Output all records precisely as written.

**Data**:
· · · ·

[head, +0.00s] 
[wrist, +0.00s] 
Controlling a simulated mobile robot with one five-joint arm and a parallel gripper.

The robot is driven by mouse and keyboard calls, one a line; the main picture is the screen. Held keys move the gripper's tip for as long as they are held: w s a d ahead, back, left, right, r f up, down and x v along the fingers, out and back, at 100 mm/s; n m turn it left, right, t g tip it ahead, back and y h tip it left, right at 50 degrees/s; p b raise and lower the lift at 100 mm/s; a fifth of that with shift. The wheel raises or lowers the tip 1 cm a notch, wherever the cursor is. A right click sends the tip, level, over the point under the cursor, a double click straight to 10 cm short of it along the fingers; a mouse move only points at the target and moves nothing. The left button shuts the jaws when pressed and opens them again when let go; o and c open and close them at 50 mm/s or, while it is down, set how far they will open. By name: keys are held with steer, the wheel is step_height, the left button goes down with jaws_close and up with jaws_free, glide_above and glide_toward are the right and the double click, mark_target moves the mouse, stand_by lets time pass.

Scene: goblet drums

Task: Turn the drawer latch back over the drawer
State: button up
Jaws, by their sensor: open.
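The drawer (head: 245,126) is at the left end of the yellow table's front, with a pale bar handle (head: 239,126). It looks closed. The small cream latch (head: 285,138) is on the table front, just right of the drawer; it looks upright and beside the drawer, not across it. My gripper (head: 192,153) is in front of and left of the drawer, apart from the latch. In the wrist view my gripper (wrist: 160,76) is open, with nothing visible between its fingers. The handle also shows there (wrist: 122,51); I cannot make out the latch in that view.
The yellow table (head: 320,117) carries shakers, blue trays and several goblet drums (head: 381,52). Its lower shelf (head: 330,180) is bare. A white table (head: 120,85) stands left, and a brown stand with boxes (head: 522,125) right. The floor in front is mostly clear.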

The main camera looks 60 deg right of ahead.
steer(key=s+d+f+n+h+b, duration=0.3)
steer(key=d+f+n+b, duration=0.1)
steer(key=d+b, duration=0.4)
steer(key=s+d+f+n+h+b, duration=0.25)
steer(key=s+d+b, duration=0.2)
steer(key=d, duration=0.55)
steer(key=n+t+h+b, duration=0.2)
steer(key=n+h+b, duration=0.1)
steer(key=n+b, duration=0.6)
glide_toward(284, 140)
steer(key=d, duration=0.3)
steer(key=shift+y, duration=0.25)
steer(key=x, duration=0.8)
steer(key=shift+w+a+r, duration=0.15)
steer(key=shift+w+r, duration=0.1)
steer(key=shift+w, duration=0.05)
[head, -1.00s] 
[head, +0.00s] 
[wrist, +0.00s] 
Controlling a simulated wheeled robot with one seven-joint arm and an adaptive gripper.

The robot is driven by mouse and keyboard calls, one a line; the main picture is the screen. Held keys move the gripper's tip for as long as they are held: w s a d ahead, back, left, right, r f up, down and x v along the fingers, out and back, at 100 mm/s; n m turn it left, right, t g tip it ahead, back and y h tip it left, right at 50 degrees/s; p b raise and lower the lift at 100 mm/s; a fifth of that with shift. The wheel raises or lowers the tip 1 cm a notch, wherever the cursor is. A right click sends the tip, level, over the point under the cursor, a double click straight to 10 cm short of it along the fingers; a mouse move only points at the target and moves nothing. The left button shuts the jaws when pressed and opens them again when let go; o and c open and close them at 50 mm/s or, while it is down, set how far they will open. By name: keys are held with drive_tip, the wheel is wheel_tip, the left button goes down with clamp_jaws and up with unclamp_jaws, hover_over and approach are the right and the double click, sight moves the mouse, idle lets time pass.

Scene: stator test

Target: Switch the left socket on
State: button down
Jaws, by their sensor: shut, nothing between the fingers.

· · · ·

**Expected answer**:
[head, +0.00s] 
[wrist, +0.00s] 
Controlling a simulated mobile robot with one five-joint arm and a parallel gripper.

The robot is driven by mouse and keyboard calls, one a line; the main picture is the screen. Held keys move the gripper's tip for as long as they are held: w s a d ahead, back, left, right, r f up, down and x v along the fingers, out and back, at 100 mm/s; n m turn it left, right, t g tip it ahead, back and y h tip it left, right at 50 degrees/s; p b raise and lower the lift at 100 mm/s; a fifth of that with shift. The wheel raises or lowers the tip 1 cm a notch, wherever the cursor is. A right click sends the tip, level, over the point under the cursor, a double click straight to 10 cm short of it along the fingers; a mouse move only points at the target and moves nothing. The left button shuts the jaws when pressed and opens them again when let go; o and c open and close them at 50 mm/s or, while it is down, set how far they will open. By name: keys are held with steer, the wheel is step_height, the left button goes down with jaws_close and up with jaws_free, glide_above and glide_toward are the right and the double click, mark_target moves the mouse, stand_by lets time pass.

Scene: goblet drums

Task: Turn the drawer latch back over the drawer
State: button up
Jaws, by their sensor: open.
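The drawer (head: 245,126) is at the left end of the yellow table's front, with a pale bar handle (head: 239,126). It looks closed. The small cream latch (head: 285,138) is on the table front, just right of the drawer; it looks upright and beside the drawer, not across it. My gripper (head: 192,153) is in front of and left of the drawer, apart from the latch. In the wrist view my gripper (wrist: 160,76) is open, with nothing visible between its fingers. The handle also shows there (wrist: 122,51); I cannot make out the latch in that view.
The yellow table (head: 320,117) carries shakers, blue trays and several goblet drums (head: 381,52). Its lower shelf (head: 330,180) is bare. A white table (head: 120,85) stands left, and a brown stand with boxes (head: 522,125) right. The floor in front is mostly clear.

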The main camera looks 60 deg right of ahead.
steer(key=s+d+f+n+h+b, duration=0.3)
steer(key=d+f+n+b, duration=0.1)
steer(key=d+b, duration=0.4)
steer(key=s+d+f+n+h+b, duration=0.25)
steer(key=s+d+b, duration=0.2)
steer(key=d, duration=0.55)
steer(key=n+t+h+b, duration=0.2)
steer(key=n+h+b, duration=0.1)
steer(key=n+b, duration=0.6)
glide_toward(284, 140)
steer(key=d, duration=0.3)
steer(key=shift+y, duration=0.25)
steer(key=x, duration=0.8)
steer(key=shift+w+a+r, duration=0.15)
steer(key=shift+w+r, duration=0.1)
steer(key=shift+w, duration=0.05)
[head, -1.00s] 
[head, +0.00s] 
[wrist, +0.00s] 
Controlling a simulated wheeled robot with one seven-joint arm and an adaptive gripper.

The robot is driven by mouse and keyboard calls, one a line; the main picture is the screen. Held keys move the gripper's tip for as long as they are held: w s a d ahead, back, left, right, r f up, down and x v along the fingers, out and back, at 100 mm/s; n m turn it left, right, t g tip it ahead, back and y h tip it left, right at 50 degrees/s; p b raise and lower the lift at 100 mm/s; a fifth of that with shift. The wheel raises or lowers the tip 1 cm a notch, wherever the cursor is. A right click sends the tip, level, over the point under the cursor, a double click straight to 10 cm short of it along the fingers; a mouse move only points at the target and moves nothing. The left button shuts the jaws when pressed and opens them again when let go; o and c open and close them at 50 mm/s or, while it is down, set how far they will open. By name: keys are held with drive_tip, the wheel is wheel_tip, the left button goes down with clamp_jaws and up with unclamp_jaws, hover_over and approach are the right and the double click, sight moves the mouse, idle lets time pass.

Scene: stator test

Target: Switch the left socket on
State: button down
Jaws, by their sensor: shut, nothing between the fingers.

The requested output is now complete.